**MATERIAL FOR THIS TASK**

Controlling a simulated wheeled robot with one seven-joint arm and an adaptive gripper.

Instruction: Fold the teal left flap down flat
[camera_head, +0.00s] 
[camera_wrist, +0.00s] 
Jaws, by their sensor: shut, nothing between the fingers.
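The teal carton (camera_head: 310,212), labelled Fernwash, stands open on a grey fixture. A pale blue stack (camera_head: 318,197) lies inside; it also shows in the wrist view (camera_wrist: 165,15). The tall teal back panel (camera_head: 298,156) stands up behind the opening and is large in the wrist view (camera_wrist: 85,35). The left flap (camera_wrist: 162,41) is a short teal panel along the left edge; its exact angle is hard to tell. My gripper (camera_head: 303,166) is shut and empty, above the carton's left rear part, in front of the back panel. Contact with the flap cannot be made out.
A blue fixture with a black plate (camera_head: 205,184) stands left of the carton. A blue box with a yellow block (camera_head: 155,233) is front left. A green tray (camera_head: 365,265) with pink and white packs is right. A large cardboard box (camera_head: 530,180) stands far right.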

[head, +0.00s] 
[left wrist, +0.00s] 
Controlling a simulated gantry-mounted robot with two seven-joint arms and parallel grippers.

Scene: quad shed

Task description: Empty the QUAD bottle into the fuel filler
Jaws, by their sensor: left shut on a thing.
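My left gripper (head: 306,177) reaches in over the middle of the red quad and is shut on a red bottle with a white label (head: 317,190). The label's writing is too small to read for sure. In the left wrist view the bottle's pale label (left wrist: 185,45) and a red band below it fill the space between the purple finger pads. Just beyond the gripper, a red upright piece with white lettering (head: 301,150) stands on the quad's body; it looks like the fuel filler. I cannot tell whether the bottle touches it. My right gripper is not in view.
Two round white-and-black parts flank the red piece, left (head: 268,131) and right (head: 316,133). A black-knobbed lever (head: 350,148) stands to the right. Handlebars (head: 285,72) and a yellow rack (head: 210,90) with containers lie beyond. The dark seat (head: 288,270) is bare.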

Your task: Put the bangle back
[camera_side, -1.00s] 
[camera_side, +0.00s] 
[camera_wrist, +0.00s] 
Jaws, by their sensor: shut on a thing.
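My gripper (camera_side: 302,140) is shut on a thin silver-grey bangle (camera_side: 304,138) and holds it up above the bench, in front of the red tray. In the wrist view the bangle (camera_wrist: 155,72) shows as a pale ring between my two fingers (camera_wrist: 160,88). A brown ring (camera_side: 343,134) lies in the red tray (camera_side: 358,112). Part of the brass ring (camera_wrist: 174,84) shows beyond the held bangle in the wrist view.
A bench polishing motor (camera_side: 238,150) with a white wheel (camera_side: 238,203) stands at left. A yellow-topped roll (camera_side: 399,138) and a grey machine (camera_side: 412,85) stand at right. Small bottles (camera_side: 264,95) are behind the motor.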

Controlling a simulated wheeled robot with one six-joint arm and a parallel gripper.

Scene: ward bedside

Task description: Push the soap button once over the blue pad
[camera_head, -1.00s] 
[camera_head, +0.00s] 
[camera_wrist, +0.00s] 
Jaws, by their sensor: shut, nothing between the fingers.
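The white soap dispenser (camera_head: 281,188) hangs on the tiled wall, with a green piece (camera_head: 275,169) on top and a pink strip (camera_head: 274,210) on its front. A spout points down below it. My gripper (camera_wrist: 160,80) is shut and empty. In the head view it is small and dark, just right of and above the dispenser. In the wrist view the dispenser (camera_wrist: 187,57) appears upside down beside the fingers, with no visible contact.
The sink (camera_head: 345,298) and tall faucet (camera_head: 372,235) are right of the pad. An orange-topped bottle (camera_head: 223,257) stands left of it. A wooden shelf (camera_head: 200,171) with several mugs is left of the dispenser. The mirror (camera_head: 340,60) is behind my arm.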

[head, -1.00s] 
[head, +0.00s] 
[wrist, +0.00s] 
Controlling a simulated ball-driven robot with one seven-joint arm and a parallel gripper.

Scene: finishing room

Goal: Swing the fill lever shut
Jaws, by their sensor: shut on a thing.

**WHAT YOU NEED TO DO**
Copy out all lines that carry the word "description".

**TASK RESULT**
Task description: Empty the QUAD bottle into the fuel filler
Task description: Push the soap button once over the blue pad

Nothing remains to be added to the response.